Mais le problème avec les décrochages, c'est qu'ils finissent toujours par vous rattraper un jour ou l'autre.

- La maison est vendue.

Maison ? Vendue ? Non, pas si vite ! Je veux encore m'y promener, sentir l'odeur de mon enfance au travers des petites pièces, me ballader dans mes cachettes secrètes, montrer aux loulous mes cabanes imaginaires, cueillir les mirabelles, y faire des bouquets de fleurs, capturer le moindre de mes souvenirs.

- C'est mieux comme ça. On ne va quand même pas la chauffer un hiver supplémentaire ! C'est un gouffre, une aussi grande maison !

Bien sûr que j'aurais voulu l'acheter. Bien sûr que l'Homme m'avait dit qu'on le ferait. Bien sûr, que moi, qui n'avais encore eu, ni la force, ni le temps de faire mon deuil, étais restée là-dessus.

- L'acheter ! T'es folle ou quoi ? me lança l'Homme d'une voix un peu trop aigüe à mon goût. Tu crois seulement qu'on a les sous pour payer la part des autres ?

J'ai toujours détesté les maths. Surtout quand, par la preuve irréfutable qu'ils apportent, vous prouvent que vos projets sont impossibles à réaliser. Qu'il faut laisser tomber, abdiquer, oublier.

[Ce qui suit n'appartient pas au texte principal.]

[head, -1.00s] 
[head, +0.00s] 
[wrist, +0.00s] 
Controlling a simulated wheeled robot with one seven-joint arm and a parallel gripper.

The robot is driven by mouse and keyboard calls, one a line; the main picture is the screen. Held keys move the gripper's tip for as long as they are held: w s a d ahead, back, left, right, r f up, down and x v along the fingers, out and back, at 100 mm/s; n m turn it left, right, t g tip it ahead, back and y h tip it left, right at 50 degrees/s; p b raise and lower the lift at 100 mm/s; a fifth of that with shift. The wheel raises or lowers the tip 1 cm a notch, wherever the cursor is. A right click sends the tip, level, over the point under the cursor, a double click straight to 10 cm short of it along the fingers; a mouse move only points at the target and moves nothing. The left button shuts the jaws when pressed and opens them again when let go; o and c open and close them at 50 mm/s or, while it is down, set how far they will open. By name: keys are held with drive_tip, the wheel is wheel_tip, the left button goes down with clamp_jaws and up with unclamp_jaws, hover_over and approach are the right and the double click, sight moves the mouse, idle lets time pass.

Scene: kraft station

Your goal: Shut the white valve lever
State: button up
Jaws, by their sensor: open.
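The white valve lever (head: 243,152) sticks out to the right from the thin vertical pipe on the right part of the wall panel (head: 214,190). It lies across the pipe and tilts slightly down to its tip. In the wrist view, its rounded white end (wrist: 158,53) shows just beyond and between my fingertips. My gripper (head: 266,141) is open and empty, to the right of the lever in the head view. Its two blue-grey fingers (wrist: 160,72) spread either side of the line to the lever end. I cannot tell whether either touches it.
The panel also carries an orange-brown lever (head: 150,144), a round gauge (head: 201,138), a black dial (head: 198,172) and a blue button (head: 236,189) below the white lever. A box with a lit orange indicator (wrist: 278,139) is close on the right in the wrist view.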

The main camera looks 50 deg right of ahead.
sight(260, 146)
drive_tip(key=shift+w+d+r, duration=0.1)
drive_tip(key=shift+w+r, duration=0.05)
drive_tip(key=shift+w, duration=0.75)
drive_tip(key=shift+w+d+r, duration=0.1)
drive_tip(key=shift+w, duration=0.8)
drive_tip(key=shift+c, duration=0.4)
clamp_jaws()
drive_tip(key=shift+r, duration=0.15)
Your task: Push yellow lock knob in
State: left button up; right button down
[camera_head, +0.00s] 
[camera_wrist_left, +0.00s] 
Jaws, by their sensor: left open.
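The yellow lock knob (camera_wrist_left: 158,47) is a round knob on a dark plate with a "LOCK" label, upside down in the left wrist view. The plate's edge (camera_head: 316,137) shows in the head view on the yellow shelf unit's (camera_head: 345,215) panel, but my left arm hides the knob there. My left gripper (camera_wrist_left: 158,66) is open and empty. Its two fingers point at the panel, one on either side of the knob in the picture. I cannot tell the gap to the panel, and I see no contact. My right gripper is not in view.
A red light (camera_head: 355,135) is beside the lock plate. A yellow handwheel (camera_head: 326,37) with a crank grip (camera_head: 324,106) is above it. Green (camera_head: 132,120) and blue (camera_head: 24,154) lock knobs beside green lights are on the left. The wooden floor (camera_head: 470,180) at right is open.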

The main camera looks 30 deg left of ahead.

Tout a été vidé. J'ai récupéré les moindres de mes petits attachements : mon bol de chocolat chaud, le rouleau à pâtisserie, sa canne d'aveugle transformée en tuteur à arbre, ses livres en braille, les puzzles princesses et la dinette pour Finette, les légos et jeux de société pour Coyotte, des photos pour Voyoutou afin qu'il connaisse son histoire.

- Ca va aller vite. Veulent emménager avant Noël.

Je ne verrai plus le jardin l'hiver. Voyoutou n'ira jamais fêter Noël là-bas. A part des têtées entre deux cartons, il n'y aura jamais rien connu d'autre. Nous n'assisterons plus à la douceur printanière, ni à l'éclosion des arbres du verger. L'image de Finette cueillant de merveilleux bouquets de fleurs s'estompera peu à peu, Coyotte filant à toute allure entre les arbres, également.

Je n'y verrai tout simplement plus rire mon père.

 

Allez, demain, ça ira mieux ...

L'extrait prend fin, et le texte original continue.